Their bond would continue to strengthen through competition. Casey said it was almost always friendly, but he felt like he had to one-up Clayton, whether it was adding an extra plate in the weight room or beating him while playing video games.
The countless days Clayton and Casey spent competing against each other all led to where they are now, as they are fulfilling their dreams playing together on the same Division I football team and competing for the Cardinals in Muncie — 87 miles from where they began their career in Lizton. Casey is a graduate student tight end and Clayton is a linebacker, so the competition continues in practice.
“It is one of the most rewarding things in the world — you spend your whole life competing with each other,” Casey said. “This was our dream, to play Division I football together. From youth football, it was our dream. [Clayton] 100 percent has always been the highest IQ guy on the football field — his drive and motor is unparalleled.”
Part of the reason why Ball State Football head coach Mike Neu recruited Clayton in the first place was because of his football IQ and his work ethic on the field and in the film room. He said Clayton came to the Cardinals with advanced football intelligence and has done an unbelievable job since he stepped foot on campus.
Clayton said he knew from the beginning the importance of watching film and preparing for the next opponent. He said college has really propelled his ability to watch film.
“In high school, you try to watch film, but it isn’t the same because tendencies aren’t the same,” Clayton said. “Once I got to college, I realized this stuff puts people ahead. Being able to see plays happen before it happens comes from preparation.”

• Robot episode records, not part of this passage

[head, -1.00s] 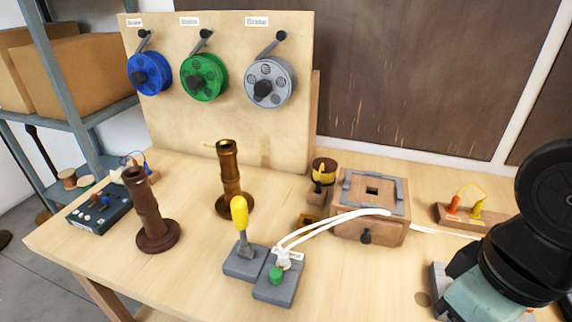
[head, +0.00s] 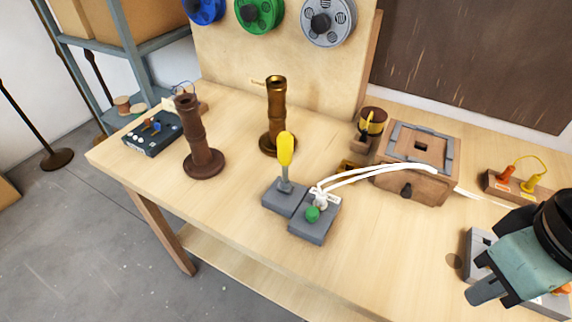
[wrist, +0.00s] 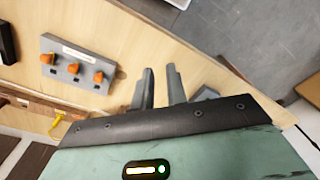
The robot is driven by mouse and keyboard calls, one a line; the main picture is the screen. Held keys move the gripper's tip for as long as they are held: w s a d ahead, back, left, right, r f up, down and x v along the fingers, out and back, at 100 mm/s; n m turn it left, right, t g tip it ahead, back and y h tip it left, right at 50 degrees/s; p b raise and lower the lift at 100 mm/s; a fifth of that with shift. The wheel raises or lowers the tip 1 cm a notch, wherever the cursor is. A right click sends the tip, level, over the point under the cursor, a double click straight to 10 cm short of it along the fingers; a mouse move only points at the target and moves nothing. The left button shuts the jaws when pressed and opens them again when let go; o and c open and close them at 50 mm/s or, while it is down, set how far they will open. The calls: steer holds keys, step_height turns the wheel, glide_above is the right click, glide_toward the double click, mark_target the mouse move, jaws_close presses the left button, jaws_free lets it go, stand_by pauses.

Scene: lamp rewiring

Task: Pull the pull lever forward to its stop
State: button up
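The pull lever (head: 285,150) has a yellow grip on a grey stalk. It stands nearly upright from a grey base (head: 284,197) at the middle of the bench in the head view. My gripper (head: 484,290) is at the lower right of the head view, well apart from the lever, over the bench's right part. In the wrist view the two grey fingers (wrist: 160,72) stand apart with nothing between them. The lever is not clearly seen in the wrist view.
A grey block with a green button (head: 312,214) adjoins the lever base, with white cables running to a wooden box (head: 418,165). Brown (head: 203,150) and brass (head: 277,110) columns stand behind and left. A grey block with orange knobs (wrist: 78,64) lies near my gripper. Bench front is clear.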

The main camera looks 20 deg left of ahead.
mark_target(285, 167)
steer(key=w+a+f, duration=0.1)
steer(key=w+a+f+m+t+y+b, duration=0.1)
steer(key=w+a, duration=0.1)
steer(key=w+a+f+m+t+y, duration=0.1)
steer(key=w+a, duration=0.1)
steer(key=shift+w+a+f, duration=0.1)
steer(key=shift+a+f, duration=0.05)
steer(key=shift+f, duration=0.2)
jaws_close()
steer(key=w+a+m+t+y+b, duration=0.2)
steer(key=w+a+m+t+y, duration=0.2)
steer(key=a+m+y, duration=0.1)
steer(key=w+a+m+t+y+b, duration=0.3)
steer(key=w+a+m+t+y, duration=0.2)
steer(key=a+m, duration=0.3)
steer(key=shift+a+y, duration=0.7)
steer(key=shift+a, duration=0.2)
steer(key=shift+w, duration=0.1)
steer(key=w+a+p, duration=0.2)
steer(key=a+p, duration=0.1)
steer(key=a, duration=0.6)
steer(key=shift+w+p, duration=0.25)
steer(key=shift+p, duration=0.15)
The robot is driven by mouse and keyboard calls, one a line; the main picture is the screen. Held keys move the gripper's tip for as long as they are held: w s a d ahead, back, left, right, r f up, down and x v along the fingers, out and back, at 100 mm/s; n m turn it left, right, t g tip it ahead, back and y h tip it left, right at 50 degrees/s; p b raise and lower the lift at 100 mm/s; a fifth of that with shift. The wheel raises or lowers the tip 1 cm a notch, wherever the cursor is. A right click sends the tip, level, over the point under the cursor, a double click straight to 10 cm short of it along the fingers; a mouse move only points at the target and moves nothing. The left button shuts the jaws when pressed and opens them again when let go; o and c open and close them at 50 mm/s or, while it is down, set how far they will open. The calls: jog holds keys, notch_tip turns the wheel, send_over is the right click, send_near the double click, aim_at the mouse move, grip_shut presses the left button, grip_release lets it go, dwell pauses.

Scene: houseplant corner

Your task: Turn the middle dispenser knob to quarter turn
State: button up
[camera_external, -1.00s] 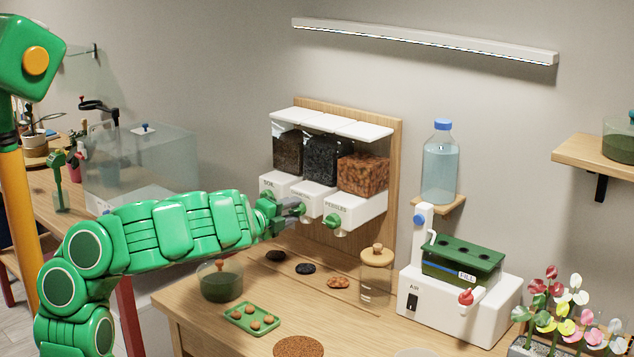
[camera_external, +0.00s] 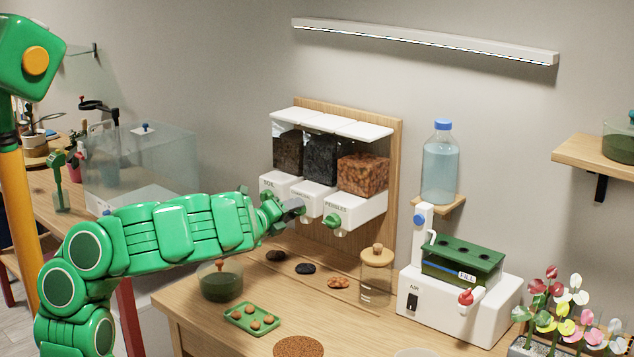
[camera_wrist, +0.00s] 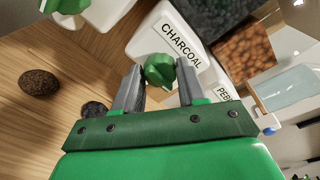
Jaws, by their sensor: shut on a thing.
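The dispenser unit hangs on a wooden back board. Its middle dispenser (camera_external: 318,203) holds dark charcoal and reads CHARCOAL in the wrist view. The middle dispenser knob (camera_wrist: 158,72) is green and sits between my two grey fingers in the wrist view. My gripper (camera_wrist: 160,66) is shut on this knob, one finger on each side. In the external view my gripper (camera_external: 294,207) reaches the middle dispenser's front and mostly hides the knob. The knob's exact angle is hard to judge.
The pebbles knob (camera_external: 333,221) is close on the right, and the soil knob (camera_external: 267,195) close on the left. Below lie small piles, including a black one (camera_external: 305,268). A lidded jar (camera_external: 376,277) and white air unit (camera_external: 458,307) stand to the right.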

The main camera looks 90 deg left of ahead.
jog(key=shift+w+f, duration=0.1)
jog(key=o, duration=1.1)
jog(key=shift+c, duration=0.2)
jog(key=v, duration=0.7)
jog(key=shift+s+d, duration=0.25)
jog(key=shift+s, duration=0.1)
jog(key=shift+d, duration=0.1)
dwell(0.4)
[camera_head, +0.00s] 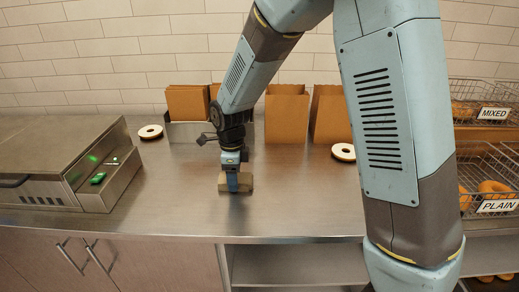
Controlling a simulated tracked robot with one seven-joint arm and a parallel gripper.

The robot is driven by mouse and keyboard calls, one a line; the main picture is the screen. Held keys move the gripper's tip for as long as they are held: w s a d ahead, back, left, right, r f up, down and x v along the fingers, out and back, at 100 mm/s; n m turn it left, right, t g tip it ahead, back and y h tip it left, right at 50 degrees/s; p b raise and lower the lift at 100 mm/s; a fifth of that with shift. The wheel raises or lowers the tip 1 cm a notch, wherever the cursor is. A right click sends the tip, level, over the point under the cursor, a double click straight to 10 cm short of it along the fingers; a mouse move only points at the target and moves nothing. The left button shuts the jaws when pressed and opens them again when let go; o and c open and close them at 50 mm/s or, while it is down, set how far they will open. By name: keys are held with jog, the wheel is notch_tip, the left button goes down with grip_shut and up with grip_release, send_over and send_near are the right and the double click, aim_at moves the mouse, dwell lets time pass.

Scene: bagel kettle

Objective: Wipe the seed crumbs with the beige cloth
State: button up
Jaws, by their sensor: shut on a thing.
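My gripper (233,174) points down at the steel counter (290,210), near its front edge. It is shut on the beige cloth (236,185), a small tan folded block at the counter surface. Whether the cloth touches the steel or hangs just above it, I cannot tell. I can make out no seed crumbs on the counter; they are too small to see or hidden behind my arm and the cloth.
A steel machine (60,160) with green lights stands at the left. Brown paper bags (287,115) stand along the back wall. Wire baskets (490,165) of bagels, labelled MIXED and PLAIN, are at the right. The counter's middle front is clear.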

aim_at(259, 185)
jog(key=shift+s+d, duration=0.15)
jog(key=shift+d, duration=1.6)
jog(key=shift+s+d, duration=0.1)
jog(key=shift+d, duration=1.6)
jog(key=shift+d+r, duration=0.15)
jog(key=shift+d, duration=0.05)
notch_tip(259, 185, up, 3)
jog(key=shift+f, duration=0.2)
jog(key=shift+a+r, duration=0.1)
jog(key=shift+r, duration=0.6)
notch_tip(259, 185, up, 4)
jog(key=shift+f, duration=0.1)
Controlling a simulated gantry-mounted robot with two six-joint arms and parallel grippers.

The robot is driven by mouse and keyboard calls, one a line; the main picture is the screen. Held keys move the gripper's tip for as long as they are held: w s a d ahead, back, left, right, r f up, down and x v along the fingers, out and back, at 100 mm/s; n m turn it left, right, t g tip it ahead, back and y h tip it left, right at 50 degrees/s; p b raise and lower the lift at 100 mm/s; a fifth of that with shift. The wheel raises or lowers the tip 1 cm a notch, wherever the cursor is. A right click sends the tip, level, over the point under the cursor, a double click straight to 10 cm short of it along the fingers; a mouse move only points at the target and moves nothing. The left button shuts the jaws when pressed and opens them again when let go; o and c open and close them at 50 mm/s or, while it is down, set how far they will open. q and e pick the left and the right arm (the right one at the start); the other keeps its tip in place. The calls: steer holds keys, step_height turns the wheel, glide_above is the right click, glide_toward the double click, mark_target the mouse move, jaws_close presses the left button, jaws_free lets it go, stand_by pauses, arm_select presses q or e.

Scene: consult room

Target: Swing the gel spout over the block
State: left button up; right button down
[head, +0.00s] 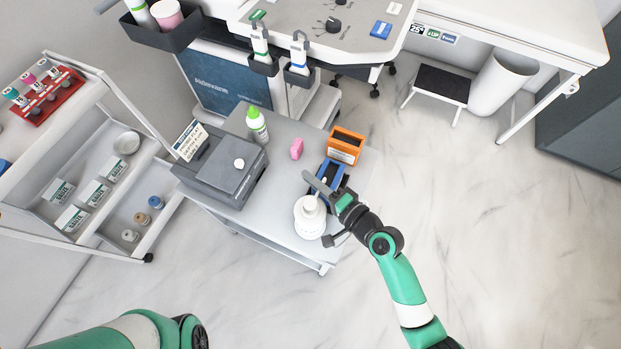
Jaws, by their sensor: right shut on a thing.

During his high school career, Clayton received offers from Miami (Ohio), Eastern Michigan, Navy, Army and other programs, but he said Ball State’s coaches made it feel like coming to Muncie was the right decision.
Once he arrived at Ball State in 2019, the Cardinals’ defensive coordinator, Tyler Stockton, said all Clayton needed was the physical reps to gain experience, and his knowledge of football was already there. Stockton said that has improved even more since his freshman year.
“He truly is a coach on the field,” Stockton said. “He is always helping the younger guys and even the older guys. He even helps us, as coaches, to see things differently. Even the younger guys gravitate toward him.”
Fast forward to 2021, where Clayton has seen more playing time than in previous seasons. While he has always played with the starters, redshirt senior linebacker Brandon Martin suffered a knee injury for six games after the Cardinals’ season-opening victory against Western Illinois, giving Clayton even more time on the field.
“[Jaylin Thomas] and Brandon Martin have been mentors for me so far,” Clayton said. “You hate to see an injury to anybody on the field, but the coaches preach ‘Next Man Up,’ and it is a part of the game. I studied and did my part.”
Neu credited Stockton for preparing Clayton and the entire Cardinals’ defense for buying into their team-first mentality and being ready to play at any given moment.
“It is a competitive room, so when Brandon Martin went down with the injury, Clayton was ready … Clayton has just done an unbelievable job of taking this opportunity that he's earned and [running] with it,” Neu said. “He is just getting better and better and better every single week.”
So far, Clayton has had a career season for the Cardinals with 66 total tackles, a sack and an interception. The success all started with watching his dad coach and his brothers play. It all happened because he would spend extra time watching film.
Now, Chris said he feels like he can finally sit back and be a dad when he watches Clayton play on Saturdays.
“I have spent my whole career coaching, so it has always been about the team and the big picture,” Chris said. “So, now with him at this level, I now get to be a father and sit back, watch his contribution — it is fun to be a dad.”
Life has come full circle for Clayton and Casey — from Clayton watching his father coach and his brothers play, to him playing with Casey in high school, to finally fulfilling a lifelong dream of playing Division I football.
Clayton doesn’t know exactly what the future holds. While Stockton and Neu said he is essentially another coach for the Cardinals, becoming a doctor or working in wildlife is something Clayton is looking to pursue after college.
Clayton is playing it by ear, but one thing is for certain — he will study to be the best he can at whatever he pursues.